● **Task description**
From the listing below, pull each line that includes "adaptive".

● **Provided entries**
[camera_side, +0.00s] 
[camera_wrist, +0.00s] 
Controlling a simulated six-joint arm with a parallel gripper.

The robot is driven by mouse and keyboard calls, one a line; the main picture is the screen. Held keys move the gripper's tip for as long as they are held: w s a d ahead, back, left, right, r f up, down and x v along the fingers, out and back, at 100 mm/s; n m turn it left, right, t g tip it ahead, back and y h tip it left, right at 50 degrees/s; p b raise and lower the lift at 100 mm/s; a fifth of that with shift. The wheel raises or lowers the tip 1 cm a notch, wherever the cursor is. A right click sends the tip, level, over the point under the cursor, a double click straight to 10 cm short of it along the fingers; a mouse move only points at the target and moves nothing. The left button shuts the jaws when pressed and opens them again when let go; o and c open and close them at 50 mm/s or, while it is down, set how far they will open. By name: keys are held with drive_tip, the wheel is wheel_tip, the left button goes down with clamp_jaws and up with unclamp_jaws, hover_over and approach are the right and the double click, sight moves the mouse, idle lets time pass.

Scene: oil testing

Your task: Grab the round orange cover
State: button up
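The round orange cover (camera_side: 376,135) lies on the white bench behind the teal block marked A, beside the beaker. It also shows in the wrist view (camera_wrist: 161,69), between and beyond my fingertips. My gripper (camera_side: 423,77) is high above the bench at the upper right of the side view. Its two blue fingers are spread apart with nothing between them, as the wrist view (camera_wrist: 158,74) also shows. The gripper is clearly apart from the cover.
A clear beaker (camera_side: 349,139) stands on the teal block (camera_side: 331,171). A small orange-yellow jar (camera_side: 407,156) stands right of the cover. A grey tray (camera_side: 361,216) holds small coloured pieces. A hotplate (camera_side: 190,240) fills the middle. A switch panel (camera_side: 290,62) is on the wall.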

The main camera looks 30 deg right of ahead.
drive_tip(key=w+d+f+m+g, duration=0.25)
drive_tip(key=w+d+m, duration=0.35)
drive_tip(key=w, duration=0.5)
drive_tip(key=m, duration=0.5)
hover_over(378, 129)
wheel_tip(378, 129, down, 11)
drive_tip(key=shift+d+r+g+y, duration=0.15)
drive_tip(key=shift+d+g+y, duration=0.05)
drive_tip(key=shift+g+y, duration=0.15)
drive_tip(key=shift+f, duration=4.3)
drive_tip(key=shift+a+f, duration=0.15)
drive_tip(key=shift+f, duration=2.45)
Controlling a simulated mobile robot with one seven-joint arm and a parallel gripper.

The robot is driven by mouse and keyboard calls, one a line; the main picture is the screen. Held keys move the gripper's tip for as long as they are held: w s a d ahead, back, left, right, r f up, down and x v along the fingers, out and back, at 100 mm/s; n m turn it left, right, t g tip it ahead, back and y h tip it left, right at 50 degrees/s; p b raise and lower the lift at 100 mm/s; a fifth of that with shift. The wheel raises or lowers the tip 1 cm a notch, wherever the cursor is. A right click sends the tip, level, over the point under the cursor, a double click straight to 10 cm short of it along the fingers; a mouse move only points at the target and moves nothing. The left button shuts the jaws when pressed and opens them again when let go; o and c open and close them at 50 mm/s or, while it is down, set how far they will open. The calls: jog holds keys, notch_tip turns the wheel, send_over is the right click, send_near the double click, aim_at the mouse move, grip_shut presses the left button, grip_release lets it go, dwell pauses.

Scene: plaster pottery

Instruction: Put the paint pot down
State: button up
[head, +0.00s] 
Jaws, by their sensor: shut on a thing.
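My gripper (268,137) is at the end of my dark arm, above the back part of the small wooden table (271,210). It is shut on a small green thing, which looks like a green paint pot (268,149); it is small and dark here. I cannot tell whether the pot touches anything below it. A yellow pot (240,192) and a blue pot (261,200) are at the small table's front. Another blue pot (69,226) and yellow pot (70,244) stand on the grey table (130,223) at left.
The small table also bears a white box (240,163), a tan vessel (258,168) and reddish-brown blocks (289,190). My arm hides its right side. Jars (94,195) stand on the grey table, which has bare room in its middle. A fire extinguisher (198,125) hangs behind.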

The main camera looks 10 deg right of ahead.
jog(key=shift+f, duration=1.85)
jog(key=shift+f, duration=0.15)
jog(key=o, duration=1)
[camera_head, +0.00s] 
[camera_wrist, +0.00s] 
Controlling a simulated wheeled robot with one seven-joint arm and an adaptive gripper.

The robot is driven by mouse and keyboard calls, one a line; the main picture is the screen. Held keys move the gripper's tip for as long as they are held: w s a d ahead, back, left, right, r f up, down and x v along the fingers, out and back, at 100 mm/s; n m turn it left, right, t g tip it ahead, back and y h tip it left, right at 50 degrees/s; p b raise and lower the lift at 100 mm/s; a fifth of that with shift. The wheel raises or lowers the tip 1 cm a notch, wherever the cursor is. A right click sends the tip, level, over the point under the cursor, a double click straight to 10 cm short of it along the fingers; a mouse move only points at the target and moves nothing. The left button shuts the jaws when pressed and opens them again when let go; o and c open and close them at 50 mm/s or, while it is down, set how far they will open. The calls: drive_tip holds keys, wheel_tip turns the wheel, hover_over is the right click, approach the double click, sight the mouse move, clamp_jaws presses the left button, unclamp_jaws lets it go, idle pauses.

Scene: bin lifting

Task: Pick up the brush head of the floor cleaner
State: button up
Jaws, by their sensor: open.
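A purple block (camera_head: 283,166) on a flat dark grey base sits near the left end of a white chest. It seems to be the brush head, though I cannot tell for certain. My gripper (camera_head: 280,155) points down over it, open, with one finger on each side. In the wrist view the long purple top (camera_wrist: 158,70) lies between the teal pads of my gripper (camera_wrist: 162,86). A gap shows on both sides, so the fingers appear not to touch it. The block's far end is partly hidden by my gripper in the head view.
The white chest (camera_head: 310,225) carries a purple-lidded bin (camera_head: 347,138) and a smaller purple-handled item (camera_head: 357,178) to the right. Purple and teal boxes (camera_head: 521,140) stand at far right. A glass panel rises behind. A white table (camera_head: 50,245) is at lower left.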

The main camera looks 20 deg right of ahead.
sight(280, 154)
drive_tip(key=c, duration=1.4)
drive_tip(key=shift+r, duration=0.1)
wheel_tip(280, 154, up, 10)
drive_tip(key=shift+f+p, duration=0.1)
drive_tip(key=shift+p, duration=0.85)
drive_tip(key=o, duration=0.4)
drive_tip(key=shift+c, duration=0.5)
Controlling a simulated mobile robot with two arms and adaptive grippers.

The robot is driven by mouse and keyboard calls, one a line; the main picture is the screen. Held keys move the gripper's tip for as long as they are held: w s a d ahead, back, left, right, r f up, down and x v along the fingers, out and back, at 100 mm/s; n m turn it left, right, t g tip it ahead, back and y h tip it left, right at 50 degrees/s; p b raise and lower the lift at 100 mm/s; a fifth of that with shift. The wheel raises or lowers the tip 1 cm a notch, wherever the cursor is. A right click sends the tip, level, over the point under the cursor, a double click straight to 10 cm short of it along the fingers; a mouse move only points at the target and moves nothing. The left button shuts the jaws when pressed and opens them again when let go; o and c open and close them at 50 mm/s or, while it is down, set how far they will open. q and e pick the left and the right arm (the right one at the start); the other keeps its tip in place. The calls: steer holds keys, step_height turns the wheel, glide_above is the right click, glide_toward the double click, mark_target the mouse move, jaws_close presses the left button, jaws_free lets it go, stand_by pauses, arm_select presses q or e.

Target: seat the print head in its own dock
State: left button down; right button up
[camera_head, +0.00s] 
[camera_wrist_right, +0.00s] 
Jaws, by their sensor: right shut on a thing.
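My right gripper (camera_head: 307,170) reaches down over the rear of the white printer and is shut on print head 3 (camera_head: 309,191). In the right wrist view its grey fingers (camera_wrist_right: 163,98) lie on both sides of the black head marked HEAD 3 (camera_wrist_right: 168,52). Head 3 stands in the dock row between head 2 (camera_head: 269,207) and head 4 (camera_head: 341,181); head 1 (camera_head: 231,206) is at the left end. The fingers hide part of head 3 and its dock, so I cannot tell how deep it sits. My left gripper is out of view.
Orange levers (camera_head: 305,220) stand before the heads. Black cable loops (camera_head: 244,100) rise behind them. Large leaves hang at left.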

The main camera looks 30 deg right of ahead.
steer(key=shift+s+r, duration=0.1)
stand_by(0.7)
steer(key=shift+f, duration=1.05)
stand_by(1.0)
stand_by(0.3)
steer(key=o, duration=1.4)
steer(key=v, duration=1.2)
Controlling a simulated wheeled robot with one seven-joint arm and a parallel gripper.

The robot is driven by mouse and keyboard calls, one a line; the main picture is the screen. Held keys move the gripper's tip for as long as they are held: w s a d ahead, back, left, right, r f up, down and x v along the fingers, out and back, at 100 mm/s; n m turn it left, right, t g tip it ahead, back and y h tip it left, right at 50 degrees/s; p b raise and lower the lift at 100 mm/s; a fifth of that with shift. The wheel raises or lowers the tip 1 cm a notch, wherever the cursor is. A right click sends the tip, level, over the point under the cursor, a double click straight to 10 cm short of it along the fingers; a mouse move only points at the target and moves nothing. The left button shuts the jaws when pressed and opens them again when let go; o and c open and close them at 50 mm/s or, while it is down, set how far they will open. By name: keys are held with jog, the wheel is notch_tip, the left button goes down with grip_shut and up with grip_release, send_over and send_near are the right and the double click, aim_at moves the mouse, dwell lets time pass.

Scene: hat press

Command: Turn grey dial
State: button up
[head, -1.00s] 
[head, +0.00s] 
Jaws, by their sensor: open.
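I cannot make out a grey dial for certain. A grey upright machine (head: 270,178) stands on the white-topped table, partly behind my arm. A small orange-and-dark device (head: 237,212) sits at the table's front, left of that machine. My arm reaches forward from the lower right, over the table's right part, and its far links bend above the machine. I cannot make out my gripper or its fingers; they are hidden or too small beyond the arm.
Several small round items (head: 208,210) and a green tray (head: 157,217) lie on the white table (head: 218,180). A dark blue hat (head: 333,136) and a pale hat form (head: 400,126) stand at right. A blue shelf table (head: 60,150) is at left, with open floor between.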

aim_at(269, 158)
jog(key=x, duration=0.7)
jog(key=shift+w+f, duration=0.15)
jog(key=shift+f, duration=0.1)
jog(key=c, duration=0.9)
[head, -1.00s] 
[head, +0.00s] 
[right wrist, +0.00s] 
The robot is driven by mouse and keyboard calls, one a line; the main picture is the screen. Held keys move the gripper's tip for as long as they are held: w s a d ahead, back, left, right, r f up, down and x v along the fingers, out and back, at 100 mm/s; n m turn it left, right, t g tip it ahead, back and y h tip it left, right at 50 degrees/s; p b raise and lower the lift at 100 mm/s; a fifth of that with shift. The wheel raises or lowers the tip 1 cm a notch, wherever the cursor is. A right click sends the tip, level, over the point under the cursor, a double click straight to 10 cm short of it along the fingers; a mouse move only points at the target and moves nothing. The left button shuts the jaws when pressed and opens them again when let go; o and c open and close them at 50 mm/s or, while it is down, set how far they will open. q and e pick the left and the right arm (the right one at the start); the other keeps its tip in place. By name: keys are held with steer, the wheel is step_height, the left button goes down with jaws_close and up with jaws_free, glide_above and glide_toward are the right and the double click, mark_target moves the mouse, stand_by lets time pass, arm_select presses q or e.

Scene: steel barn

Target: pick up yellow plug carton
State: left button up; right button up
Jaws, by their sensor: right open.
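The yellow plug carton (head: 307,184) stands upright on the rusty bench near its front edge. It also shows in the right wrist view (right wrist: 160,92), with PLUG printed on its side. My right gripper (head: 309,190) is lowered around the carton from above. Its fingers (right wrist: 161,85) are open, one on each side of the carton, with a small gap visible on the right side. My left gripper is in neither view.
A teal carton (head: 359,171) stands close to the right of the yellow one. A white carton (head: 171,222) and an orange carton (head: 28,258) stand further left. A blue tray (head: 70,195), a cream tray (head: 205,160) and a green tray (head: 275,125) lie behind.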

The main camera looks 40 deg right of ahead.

● **Written reply**
Controlling a simulated wheeled robot with one seven-joint arm and an adaptive gripper.
Controlling a simulated mobile robot with two arms and adaptive grippers.

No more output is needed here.